Alwi Dahlan adalah Doktor komunikasi lulusan Stanford University, dan ketika itu menjabat Deputi Menteri Negara Lingkungan Hidup. Saya tidak kenal Alwi Dahlan, namun dalam rangka mencari sekolah itu, saya nekat memintanya memberi rekomendasi. Alwi Dahlan meminta saya menuliskan pernyataan maksud studi saya (statement of purpose) sebagai bahan pertimbangannya. Saya menulis satu atau dua halaman mengenai penerapan teori difusi inovasi dalam program keluarga berencana Indonesia. Tulisan itu pula yang saya sertakan dalam berkas pendaftaran di Stanford dan Cornell.

Saya tidak berhasil diterima di Stanford yang memang sangat kompetitif. Namun saya diterima di Departemen Komunikasi Cornell University. Para peserta program beasiswa BKKBN masih harus belajar Bahasa Inggris lagi di Amerika Serikat walaupun ketika itu nilai TOEFL saya sudah melampaui persyaratan masuk universitas. Para penerima beasiswa di pantai timur kemudian menghabiskan waktu selama 6 minggu di Georgetown University, Washington DC. Sedangkan teman-teman yang diterima di pantai barat mengikuti kursus di East-West Center, Hawaii.

Setelah ada kepastian diterimanya saya di Universitas Cornell pada Januari 1984, maka saya mengajukan pengunduran diri sebagai anggota Presidium dalam satu rapat presidium. Namun presidium memutuskan untuk tidak dapat menerima pengunduran diri saya. Disepakati dalam rapat itu, saya menunjuk seorang proxy (wakil) yang akan menggantikan saya dalam rapat-rapat presidium. Salah satu alasannya karena anggota Presidium dipilih oleh Pertemuan Nasional, sehingga permintaan pengunduran diri saya hanya bisa diputuskan dalam Pertemuan Nasional pula. Oleh karena Pertemuan Nasional selanjutnya akan dilaksanakan pada tahun 1986, maka keputusan pengunduran diri saya hanya dapat dilakukan pada pertemuan nasional tersebut.

Dalam rapat presidium selanjutnya, saya mengusulkan Pungki (Agus Purnomo) dari Yayasan Mandiri sebagai proxy saya, dan diterima oleh rapat Presidium. Penunjukan proxy ini adalah satu preseden yang tak pernah lagi diulangi oleh WALHi di masa-masa selanjutnya.
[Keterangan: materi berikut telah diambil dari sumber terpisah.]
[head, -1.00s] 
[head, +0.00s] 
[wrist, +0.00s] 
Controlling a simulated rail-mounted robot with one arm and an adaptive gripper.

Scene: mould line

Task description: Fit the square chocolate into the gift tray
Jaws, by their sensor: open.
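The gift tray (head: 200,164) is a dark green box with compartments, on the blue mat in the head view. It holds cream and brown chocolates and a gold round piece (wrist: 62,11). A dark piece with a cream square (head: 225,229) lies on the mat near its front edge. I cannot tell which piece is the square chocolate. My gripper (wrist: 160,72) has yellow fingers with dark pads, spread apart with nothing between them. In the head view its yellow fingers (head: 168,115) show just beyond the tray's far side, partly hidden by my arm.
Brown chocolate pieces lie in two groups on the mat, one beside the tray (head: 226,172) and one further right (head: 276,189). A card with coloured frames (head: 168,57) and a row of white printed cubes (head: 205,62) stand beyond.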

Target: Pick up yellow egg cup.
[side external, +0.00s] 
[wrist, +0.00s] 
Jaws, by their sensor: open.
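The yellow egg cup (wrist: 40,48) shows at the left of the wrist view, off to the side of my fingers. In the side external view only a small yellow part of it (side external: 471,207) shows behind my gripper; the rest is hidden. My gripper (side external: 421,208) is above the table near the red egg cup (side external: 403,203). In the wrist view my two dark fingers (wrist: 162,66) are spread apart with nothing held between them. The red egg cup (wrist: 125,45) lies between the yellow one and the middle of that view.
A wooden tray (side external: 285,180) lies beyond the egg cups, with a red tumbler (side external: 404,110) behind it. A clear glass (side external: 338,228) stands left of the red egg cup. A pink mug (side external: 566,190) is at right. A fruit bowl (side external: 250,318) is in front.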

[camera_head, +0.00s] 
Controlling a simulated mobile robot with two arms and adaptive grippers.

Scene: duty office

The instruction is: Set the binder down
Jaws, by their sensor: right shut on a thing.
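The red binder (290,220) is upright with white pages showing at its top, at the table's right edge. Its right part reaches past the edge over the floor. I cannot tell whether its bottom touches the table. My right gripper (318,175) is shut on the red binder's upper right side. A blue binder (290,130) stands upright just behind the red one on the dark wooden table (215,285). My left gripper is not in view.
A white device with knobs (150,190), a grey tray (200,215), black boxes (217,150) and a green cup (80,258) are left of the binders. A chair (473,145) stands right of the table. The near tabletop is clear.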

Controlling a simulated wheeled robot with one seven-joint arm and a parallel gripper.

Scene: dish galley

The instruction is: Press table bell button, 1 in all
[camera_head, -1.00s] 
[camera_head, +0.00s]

Dalam pertemuan di restoran Sri Thai itu, saya menyampaikan hal-hal yang menurut saya perlu dikerjakan oleh Pungki sebagai proxy saya. Namun kemudian diskusi kami bertiga mengkristal pada visi WALHI di masa yang akan datang. Kami bertiga sepakat bahwa WALHI perlu menjadi organisasi advokasi lingkungan hidup yang professional. Oleh karena itu “manajemen bis kota” tidak bisa terus dipertahankan. Bukan kebetulan tesis Master Pungki di Sekolah Manajemen Prasetya Mulia kemudian mengenai Studi Kasus Organisasi Lingkungan yang bernama “Gerobak Lestari”.

Kami bertiga kemudian berjanji akan mengawal visi WALHI itu sehingga terwujud. Kami bersepakat secara bergantian akan menjadi Direktur Eksekutif WALHI. Setelah masa bakti mbak Erna berakhir pada tahun 1986, Pungki akan mengambil alih. Kemudian giliran saya pada tahun 1989. Kami berharap kami bertiga dapat meletakkan dasar-dasar bagi pencapaian visi WALHI yang kemudian dapat dilanjutkan oleh teman-teman lain yang lebih muda.

Saya lupa apakah kami bertiga kemudian berjabat tangan untuk meneguhkan janji itu. Namun saya ingat betul menu restoran Sri Thai agak terlalu pedas untuk saya.